Here, “similar” describes three possible scenarios:

  1. Same invoice number with new letter (e.g. 582789 and 582789a) → 1 letter difference.
  2. Same invoice number starting with dot (e.g. .12567 and 12567) → 1 character difference.
  3. Same invoice number starting with 0 (e.g. 058299 and 58299) → 1 number difference (starting with 0; rest the same).

I found a similar example (Fuzzy matching of sequential characters, but couldn’t find a workflow example. It describes pretty well the examples (highlighted) I would like to find (please see overview):
Test Data_2_INV No.xlsx (13.0 KB)

The rules are basically the same, I just made a few additions. The second tab “Test Data” contains test data that I have used for the workflow:
Duplicate INV No.knwf (21.0 KB)

I managed to identify and display the similar duplicates. However, I don’t know how to read them separately based on the rules and display them as in the example above (1st rule → First Expression; 2nd rule → Second Expression; 3rd rule → Third Expression).

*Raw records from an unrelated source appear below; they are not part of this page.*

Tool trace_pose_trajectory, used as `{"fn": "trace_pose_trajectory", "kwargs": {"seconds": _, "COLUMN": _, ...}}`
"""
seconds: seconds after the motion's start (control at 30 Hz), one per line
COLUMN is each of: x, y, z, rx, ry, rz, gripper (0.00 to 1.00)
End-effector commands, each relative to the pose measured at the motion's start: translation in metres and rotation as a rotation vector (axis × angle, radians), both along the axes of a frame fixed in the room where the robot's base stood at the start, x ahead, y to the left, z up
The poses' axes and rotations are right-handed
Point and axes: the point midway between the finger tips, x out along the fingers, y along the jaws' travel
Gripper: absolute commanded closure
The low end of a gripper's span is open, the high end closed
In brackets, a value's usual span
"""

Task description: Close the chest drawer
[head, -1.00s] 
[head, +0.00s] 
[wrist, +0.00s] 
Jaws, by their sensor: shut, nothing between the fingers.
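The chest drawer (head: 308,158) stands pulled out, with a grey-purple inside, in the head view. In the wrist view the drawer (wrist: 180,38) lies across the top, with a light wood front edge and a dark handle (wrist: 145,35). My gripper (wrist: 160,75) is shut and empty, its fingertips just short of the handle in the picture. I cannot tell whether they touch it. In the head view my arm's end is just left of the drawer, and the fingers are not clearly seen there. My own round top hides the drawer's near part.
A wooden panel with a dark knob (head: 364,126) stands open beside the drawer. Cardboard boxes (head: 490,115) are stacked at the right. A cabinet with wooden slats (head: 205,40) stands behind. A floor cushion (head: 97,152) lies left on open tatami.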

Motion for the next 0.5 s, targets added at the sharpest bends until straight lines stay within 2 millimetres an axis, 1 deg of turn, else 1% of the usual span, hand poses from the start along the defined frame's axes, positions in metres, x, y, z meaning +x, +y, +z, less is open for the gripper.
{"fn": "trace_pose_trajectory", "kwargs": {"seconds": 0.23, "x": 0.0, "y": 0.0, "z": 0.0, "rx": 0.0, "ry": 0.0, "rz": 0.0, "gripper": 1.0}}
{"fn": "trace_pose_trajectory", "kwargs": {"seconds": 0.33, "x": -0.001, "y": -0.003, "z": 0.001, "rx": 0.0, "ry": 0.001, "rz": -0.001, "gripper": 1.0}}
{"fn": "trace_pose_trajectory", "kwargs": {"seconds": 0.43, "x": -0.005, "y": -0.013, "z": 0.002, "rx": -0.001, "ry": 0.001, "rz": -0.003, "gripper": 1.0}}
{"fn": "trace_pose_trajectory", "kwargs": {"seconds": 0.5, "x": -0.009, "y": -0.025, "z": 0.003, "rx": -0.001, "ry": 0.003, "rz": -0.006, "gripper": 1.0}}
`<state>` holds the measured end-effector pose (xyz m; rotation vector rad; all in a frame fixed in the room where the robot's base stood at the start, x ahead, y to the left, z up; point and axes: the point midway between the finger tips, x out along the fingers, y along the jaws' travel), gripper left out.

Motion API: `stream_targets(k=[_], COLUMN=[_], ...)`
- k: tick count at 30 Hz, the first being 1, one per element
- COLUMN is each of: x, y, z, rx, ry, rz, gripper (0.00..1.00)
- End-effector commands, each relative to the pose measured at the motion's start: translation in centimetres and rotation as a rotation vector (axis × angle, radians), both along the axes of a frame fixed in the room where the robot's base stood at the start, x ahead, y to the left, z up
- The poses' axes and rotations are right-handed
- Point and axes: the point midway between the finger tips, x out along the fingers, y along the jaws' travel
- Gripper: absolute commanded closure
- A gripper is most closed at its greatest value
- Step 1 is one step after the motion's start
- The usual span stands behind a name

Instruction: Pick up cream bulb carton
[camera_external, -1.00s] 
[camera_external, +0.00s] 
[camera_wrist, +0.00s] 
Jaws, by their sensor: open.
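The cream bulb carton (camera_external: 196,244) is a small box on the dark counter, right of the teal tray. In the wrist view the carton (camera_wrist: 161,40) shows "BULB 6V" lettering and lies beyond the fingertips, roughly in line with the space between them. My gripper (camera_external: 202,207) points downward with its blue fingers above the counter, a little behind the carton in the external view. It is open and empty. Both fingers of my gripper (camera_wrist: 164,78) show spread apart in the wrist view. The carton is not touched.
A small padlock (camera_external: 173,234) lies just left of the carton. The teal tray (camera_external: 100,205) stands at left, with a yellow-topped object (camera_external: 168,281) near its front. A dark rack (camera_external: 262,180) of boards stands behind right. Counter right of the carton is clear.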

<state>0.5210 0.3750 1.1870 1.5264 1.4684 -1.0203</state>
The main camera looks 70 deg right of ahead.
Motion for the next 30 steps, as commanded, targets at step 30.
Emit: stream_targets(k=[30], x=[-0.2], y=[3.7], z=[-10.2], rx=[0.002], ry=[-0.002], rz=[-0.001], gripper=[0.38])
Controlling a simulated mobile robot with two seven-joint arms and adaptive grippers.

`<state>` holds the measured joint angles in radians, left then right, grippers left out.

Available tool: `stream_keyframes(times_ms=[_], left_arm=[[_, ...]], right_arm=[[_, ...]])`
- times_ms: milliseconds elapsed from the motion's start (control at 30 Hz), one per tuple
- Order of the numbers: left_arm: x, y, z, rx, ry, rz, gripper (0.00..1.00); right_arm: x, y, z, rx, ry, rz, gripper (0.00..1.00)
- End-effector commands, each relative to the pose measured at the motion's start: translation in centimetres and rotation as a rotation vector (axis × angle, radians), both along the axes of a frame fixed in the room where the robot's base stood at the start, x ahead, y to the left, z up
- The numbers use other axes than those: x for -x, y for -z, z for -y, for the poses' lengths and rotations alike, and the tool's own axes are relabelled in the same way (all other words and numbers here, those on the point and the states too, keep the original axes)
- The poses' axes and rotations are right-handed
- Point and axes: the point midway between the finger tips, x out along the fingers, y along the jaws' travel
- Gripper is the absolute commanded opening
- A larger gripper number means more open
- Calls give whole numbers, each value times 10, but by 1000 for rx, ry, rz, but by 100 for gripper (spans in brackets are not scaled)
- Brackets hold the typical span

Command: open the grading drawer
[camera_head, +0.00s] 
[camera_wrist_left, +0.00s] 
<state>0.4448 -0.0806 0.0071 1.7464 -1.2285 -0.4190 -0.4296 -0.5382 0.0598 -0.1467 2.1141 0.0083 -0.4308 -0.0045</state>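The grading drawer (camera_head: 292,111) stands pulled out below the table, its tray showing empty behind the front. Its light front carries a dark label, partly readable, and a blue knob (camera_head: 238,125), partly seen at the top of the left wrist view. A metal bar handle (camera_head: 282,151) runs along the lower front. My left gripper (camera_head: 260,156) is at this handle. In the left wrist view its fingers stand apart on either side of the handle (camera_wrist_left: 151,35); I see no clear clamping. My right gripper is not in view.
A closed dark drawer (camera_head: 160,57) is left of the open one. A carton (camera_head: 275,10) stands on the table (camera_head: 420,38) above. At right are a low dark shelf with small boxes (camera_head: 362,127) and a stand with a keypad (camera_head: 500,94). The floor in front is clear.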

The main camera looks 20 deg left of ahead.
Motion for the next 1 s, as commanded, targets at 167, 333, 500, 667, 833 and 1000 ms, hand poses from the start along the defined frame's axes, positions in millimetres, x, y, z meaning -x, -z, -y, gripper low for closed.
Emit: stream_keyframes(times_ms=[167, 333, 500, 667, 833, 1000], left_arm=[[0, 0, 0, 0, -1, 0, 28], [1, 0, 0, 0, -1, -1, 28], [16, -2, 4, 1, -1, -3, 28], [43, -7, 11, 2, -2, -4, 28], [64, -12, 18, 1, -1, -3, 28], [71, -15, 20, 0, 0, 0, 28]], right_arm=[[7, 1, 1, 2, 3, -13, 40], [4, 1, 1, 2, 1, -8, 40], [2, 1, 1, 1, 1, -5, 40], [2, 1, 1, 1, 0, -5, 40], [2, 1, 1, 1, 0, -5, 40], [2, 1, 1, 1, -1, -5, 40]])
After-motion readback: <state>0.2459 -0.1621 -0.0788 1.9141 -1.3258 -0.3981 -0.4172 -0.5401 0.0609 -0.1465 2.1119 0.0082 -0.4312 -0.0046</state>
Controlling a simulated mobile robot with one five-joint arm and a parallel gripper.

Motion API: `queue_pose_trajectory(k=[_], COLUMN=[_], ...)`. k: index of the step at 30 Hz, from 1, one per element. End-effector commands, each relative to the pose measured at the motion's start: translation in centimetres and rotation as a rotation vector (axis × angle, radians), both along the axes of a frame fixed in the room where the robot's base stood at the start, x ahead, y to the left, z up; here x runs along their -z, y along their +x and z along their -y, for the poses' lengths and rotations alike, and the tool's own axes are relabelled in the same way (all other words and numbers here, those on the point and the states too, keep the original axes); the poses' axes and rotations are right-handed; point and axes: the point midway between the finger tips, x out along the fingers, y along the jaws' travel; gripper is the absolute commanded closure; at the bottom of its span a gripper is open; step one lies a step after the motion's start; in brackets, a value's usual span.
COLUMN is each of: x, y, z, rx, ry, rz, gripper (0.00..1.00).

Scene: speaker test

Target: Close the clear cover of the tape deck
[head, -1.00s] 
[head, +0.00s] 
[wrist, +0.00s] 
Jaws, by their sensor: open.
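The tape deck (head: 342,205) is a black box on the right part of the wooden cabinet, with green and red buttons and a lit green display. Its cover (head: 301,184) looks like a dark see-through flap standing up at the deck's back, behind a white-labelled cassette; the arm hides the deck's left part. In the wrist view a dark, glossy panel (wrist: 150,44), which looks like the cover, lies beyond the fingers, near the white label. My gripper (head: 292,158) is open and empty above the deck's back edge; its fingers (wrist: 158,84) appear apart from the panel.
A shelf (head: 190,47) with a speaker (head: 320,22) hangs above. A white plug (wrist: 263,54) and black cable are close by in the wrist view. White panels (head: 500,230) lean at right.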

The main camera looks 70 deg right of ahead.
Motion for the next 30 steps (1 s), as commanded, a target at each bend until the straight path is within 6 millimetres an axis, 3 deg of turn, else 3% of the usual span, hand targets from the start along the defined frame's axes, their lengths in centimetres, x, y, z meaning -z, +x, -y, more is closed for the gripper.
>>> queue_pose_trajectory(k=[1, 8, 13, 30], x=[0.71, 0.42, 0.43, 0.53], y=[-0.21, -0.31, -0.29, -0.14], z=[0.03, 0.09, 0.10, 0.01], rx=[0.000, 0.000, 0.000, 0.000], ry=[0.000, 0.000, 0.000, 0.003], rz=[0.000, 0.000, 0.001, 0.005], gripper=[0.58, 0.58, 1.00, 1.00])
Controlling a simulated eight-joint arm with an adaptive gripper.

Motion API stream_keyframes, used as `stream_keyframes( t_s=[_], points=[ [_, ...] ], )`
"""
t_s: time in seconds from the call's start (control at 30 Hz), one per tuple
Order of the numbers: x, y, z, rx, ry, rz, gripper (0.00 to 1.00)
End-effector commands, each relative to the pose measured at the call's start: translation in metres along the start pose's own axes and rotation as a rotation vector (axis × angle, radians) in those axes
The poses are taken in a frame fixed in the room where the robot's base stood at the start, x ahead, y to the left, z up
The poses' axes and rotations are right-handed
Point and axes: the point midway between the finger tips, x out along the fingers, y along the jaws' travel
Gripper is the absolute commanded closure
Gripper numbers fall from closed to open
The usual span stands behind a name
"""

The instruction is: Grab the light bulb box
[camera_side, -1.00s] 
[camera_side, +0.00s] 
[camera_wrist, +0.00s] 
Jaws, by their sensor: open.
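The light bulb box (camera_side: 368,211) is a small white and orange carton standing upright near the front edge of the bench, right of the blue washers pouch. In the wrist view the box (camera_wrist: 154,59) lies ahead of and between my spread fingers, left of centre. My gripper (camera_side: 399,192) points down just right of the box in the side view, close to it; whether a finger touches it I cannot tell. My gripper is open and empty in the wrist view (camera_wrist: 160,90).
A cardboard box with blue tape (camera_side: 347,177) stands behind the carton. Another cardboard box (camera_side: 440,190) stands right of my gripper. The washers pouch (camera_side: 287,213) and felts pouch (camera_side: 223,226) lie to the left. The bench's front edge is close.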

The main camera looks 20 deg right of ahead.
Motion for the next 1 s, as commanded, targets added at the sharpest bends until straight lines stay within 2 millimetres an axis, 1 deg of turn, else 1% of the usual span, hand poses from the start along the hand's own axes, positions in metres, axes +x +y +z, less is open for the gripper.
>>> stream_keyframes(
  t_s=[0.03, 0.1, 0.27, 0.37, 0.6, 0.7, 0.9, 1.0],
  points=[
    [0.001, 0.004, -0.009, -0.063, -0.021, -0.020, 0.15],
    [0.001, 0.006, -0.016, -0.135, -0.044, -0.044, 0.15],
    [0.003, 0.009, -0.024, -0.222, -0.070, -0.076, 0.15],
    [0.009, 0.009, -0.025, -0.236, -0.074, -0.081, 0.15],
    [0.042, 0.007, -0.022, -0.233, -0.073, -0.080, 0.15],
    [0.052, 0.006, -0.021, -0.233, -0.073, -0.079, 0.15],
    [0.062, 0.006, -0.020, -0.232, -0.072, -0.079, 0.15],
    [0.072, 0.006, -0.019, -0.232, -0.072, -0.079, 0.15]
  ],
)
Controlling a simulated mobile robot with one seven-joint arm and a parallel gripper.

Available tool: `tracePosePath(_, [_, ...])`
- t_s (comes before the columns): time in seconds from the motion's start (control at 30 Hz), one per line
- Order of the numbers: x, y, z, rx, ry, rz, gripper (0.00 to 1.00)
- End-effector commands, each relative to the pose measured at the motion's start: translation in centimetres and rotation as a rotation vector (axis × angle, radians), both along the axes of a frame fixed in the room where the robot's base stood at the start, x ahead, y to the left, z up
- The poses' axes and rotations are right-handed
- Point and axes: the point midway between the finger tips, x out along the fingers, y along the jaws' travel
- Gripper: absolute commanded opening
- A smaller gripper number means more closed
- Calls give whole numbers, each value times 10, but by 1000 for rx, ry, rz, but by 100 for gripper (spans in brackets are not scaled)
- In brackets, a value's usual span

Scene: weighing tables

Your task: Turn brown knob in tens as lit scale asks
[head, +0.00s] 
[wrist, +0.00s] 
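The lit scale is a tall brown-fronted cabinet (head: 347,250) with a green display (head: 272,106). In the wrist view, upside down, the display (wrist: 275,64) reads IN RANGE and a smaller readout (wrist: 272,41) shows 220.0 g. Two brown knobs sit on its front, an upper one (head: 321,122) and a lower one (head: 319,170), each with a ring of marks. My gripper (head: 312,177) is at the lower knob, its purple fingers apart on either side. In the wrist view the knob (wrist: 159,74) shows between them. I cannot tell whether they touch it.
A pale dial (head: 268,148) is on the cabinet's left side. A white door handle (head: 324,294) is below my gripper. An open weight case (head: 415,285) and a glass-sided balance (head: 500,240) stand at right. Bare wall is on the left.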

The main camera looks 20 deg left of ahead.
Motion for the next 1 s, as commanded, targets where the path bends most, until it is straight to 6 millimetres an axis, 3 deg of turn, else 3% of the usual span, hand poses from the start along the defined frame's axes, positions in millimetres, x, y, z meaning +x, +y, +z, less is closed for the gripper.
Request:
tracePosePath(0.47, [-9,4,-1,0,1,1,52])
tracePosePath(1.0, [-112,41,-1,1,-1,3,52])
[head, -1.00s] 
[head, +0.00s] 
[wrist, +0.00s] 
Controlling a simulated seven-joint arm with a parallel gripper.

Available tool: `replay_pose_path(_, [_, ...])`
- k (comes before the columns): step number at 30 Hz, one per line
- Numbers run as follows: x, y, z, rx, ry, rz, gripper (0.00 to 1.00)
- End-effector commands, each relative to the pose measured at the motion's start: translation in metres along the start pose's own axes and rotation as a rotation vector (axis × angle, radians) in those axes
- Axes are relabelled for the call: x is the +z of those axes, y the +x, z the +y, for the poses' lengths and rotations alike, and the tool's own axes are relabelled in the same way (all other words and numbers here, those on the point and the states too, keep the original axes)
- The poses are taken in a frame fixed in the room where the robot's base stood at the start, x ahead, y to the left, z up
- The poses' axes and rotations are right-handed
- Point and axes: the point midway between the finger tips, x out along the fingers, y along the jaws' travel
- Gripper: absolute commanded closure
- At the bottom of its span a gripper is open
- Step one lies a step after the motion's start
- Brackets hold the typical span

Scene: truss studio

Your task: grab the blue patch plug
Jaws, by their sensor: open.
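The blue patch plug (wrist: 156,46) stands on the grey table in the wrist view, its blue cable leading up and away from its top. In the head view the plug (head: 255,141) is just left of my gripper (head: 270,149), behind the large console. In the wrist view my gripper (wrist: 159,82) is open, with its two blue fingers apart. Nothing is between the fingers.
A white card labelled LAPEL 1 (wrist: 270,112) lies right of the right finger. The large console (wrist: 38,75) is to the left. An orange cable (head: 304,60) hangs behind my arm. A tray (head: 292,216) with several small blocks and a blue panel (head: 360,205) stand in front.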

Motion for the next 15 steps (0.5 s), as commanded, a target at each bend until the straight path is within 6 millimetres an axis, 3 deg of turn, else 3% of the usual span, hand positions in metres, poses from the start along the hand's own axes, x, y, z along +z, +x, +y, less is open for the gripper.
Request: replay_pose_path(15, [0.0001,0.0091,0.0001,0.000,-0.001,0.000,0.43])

@hmfa Thanks to your help I was able to solve the previous problem. Can the problem here be solved and presented in a similar way?

Many Thanks in advance!

I wish you a nice weekend & best regards!

@DA2023 did you tried to calculate the distance matrix? You could do that for one value or concatenate many into one. It provides an automated approach to identify, or as you call it, fuzzy matches.

Based on the distance of the strings you can create bins to break down the list into buckets if further manual verification becomes necessary.



Hi, @DA2023

This workflow is similar to the last one, but I think it gives you one solution.

Have a go.
Duplicated Invoices 2.knwf (92.9 KB)

Take note that this simple solution does string-within-string comparison. It generates false positives because it identifies invoices ex: 12345 as a duplicate of 12345432. It also generates false negatives because it does not identify ex: 12345 as similar to 12354 You will have a better solution if you use the distance matrix approach.



Hi @mwiegand , hi @hmfa

Thanks for your support and info, guys! I haven’t tried to calculate the distance matrix, but will take a look and try to implement the approach.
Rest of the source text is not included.